• _Task brief_
Filter the records below down to lines containing "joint".

• _Source data_
————————

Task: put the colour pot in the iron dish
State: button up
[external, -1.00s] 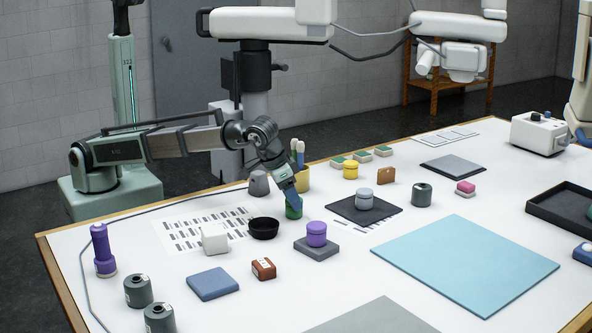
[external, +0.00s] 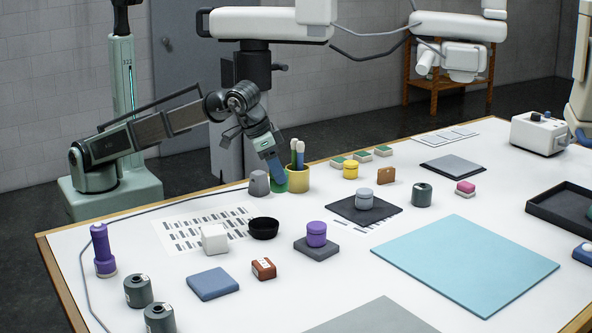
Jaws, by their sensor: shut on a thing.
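My gripper (external: 275,172) is shut on a green colour pot (external: 281,185), which it appears to hold above the table at the back, left of the yellow brush cup. The gripper's fingers cover part of the pot. The iron dish (external: 263,230) is a small round black bowl on the table, in front of the held pot and apart from it. Its inside looks empty.
The yellow cup (external: 299,178) with brushes stands close to the right of the held pot, and a grey cone-shaped piece (external: 259,183) close to its left. A white cube (external: 215,238) stands left of the dish. A printed sheet (external: 190,231) lies behind it.

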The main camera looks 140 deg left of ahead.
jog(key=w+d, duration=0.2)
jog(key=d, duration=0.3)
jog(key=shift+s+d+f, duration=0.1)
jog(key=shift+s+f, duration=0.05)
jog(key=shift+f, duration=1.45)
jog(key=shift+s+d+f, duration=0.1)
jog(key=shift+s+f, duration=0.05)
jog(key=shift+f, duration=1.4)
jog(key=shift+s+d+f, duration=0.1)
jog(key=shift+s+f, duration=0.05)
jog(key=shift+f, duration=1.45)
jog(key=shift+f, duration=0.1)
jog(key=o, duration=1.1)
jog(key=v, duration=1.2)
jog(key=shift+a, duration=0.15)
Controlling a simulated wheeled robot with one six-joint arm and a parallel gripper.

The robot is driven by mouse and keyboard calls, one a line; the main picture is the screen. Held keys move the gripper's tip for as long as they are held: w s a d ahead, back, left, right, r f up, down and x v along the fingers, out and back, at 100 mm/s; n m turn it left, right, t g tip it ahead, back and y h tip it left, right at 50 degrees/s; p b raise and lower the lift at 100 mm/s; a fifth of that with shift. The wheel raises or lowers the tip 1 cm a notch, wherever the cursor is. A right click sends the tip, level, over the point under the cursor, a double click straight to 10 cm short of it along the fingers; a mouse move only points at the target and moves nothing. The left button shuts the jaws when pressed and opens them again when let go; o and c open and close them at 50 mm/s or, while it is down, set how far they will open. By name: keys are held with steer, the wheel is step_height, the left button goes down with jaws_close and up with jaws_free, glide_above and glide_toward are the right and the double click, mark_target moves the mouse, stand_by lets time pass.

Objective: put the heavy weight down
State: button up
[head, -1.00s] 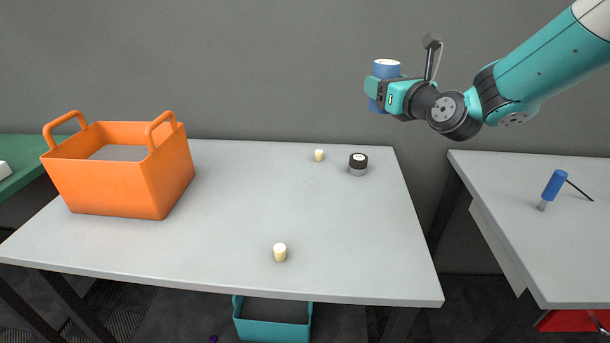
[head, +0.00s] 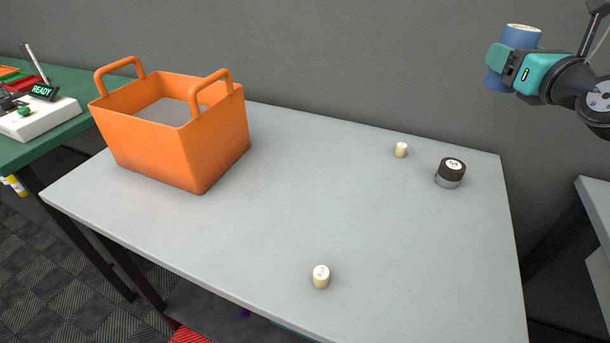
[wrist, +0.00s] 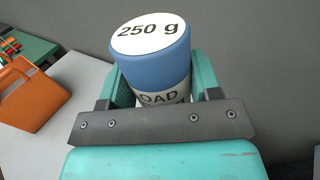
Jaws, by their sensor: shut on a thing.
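The heavy weight is a blue cylinder with a white top (head: 512,60); its top reads "250 g" in the wrist view (wrist: 152,62). My gripper (head: 508,68) is shut around its sides and holds it upright, in the air above the right back of the grey table (head: 250,235). In the wrist view a white band with "OAD" shows low on the weight between the teal jaws. The weight's underside is hidden in the wrist view.
An orange crate (head: 165,150) with two handles stands at the table's left. The table's middle is clear. A white device reading "READY" (head: 40,118) sits on a green bench.

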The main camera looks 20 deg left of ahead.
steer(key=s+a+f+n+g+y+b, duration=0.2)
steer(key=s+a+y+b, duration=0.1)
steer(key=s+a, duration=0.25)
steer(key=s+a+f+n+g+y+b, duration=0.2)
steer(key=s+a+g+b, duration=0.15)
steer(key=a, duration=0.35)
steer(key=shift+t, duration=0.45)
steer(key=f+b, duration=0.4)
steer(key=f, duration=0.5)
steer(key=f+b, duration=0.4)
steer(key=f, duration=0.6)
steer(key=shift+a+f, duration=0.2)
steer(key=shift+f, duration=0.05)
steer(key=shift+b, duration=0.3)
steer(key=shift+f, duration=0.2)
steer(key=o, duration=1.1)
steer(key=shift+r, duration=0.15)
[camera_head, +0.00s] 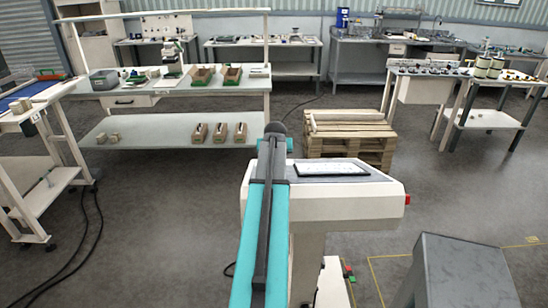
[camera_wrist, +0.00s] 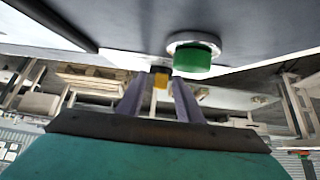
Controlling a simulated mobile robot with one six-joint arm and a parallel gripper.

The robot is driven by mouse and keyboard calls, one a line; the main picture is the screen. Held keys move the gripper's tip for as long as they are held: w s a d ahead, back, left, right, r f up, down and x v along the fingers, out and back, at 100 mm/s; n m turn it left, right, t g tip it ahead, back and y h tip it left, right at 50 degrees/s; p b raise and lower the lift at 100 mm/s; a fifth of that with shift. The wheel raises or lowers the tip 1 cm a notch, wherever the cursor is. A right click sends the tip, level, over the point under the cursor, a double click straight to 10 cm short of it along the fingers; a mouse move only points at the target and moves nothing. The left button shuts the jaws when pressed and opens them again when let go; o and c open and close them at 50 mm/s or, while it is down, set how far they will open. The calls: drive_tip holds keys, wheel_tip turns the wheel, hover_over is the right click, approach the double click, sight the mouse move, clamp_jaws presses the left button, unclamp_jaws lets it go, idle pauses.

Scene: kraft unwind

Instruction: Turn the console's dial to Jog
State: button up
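The console (camera_head: 345,207) is a pale, box-shaped stand with a dark sloped top, right of my arm in the head view. In the wrist view its dark panel (camera_wrist: 200,18) fills the top, with a green button (camera_wrist: 193,58) in a pale ring. A small yellow-orange piece with a dark base, perhaps the dial (camera_wrist: 160,79), shows between my fingertips; its setting cannot be read. My gripper (camera_wrist: 161,84) has its two fingers apart, pointing at this piece, with slim gaps seeming to show on both sides. The head view hides the fingertips behind my arm.
A wooden pallet stack (camera_head: 350,145) stands behind. A grey box (camera_head: 460,270) is at front right. Open floor lies left of my arm.

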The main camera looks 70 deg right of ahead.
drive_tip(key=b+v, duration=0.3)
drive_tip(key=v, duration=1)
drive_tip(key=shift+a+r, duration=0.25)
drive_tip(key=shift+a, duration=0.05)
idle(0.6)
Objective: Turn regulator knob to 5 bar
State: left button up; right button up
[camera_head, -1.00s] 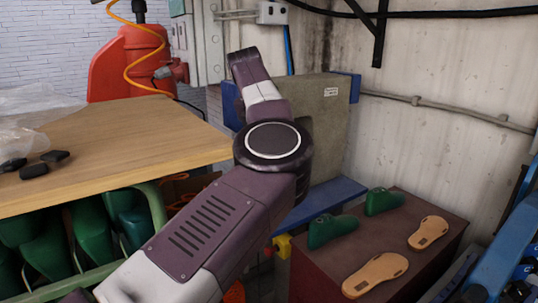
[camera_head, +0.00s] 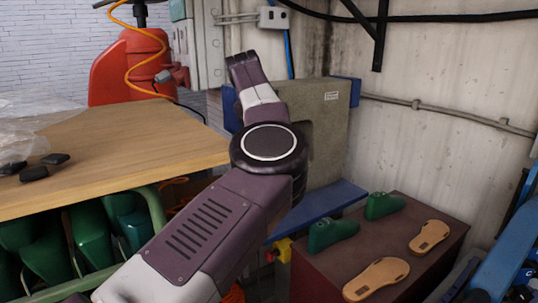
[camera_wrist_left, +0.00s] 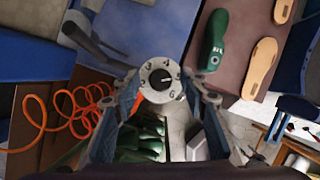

————————

• _Full response_
Controlling a simulated wheeled robot with one six-joint arm and a parallel gripper.
Controlling a simulated mobile robot with one six-joint arm and a parallel gripper.

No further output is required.